• Your task: Output the material beneath this task exactly, images excluded.

__________

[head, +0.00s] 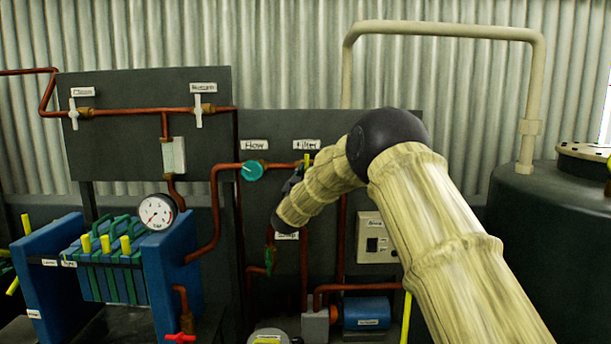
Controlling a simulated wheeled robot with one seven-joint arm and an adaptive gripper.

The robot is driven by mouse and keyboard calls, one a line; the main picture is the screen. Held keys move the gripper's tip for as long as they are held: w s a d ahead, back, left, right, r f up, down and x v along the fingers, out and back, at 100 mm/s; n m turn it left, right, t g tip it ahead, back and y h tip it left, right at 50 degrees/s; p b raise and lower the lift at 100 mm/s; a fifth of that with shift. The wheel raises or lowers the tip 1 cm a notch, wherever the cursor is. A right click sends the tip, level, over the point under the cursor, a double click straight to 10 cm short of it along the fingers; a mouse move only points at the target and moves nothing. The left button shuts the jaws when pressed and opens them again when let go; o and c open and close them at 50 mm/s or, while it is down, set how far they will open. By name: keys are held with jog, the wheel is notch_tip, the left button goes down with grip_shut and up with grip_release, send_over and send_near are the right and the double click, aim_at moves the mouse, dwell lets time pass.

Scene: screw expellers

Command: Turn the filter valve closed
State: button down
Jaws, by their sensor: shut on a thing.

__________

• Correct output:
[head, +0.00s] 
Controlling a simulated wheeled robot with one seven-joint arm and an adaptive gripper.

The robot is driven by mouse and keyboard calls, one a line; the main picture is the screen. Held keys move the gripper's tip for as long as they are held: w s a d ahead, back, left, right, r f up, down and x v along the fingers, out and back, at 100 mm/s; n m turn it left, right, t g tip it ahead, back and y h tip it left, right at 50 degrees/s; p b raise and lower the lift at 100 mm/s; a fifth of that with shift. The wheel raises or lowers the tip 1 cm a notch, wherever the cursor is. A right click sends the tip, level, over the point under the cursor, a double click straight to 10 cm short of it along the fingers; a mouse move only points at the target and moves nothing. The left button shuts the jaws when pressed and opens them again when let go; o and c open and close them at 50 mm/s or, while it is down, set how far they will open. By name: keys are held with jog, the wheel is notch_tip, the left button goes down with grip_shut and up with grip_release, send_over and send_near are the right and the double click, aim_at moves the mouse, dwell lets time pass.

Scene: screw expellers

Command: Turn the filter valve closed
State: button down
Jaws, by their sensor: shut on a thing.

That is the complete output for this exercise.